*What is expected*. Search the listing below for the word "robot" and copy each line that holds it.

◇ ◇ ◇ ◇

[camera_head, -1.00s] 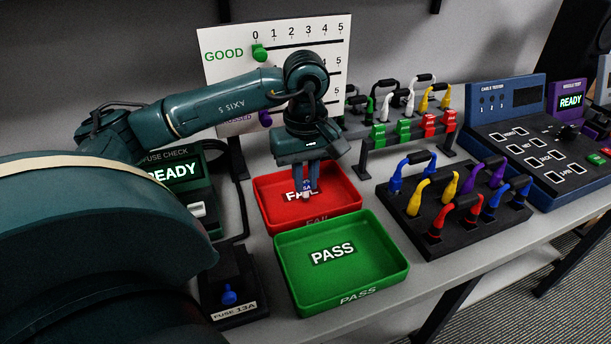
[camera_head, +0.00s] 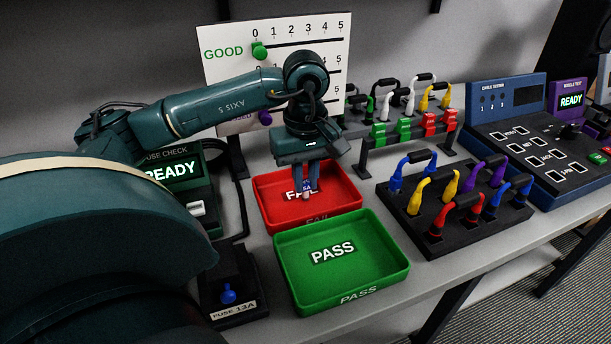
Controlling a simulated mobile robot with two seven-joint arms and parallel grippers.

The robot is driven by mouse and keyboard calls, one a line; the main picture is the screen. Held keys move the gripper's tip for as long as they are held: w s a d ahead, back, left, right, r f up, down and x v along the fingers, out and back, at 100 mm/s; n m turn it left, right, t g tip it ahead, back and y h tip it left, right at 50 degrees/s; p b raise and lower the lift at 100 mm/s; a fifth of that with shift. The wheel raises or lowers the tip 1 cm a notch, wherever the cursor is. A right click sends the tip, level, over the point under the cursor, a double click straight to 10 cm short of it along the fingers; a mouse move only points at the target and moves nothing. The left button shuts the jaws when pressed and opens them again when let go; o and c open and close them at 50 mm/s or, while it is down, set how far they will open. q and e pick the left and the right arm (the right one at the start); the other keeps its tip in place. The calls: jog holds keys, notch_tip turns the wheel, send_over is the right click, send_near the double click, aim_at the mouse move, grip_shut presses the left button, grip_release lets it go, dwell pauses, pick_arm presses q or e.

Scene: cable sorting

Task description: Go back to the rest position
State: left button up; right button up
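My left gripper (camera_head: 306,186) hangs over the red FAIL tray (camera_head: 345,206), pointing down. Between its fingertips is a small fuse (camera_head: 308,187) with a blue label that seems to read 5A. The gripper looks shut on it. The fingers and fuse cover part of the word FAIL on the tray floor. I cannot tell how far above the floor the fuse is. My right gripper is not in view.
The green PASS tray (camera_head: 368,275) is empty, in front of the red one. A cable rack (camera_head: 455,228) and the cable tester (camera_head: 548,150) stand to the right. The fuse checker (camera_head: 180,172) showing READY and a scoreboard (camera_head: 300,35) stand behind my left arm.

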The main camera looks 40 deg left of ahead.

◇ ◇ ◇ ◇

*Result below*.
Controlling a simulated mobile robot with two seven-joint arms and parallel grippers.
The robot is driven by mouse and keyboard calls, one a line; the main picture is the screen. Held keys move the gripper's tip for as long as they are held: w s a d ahead, back, left, right, r f up, down and x v along the fingers, out and back, at 100 mm/s; n m turn it left, right, t g tip it ahead, back and y h tip it left, right at 50 degrees/s; p b raise and lower the lift at 100 mm/s; a fifth of that with shift. The wheel raises or lowers the tip 1 cm a notch, wherever the cursor is. A right click sends the tip, level, over the point under the cursor, a double click straight to 10 cm short of it along the fingers; a mouse move only points at the target and moves nothing. The left button shuts the jaws when pressed and opens them again when let go; o and c open and close them at 50 mm/s or, while it is down, set how far they will open. q and e pick the left and the right arm (the right one at the start); the other keeps its tip in place. The calls: jog holds keys, notch_tip turns the wheel, send_over is the right click, send_near the double click, aim_at the mouse move, grip_shut presses the left button, grip_release lets it go, dwell pauses, pick_arm presses q or e.

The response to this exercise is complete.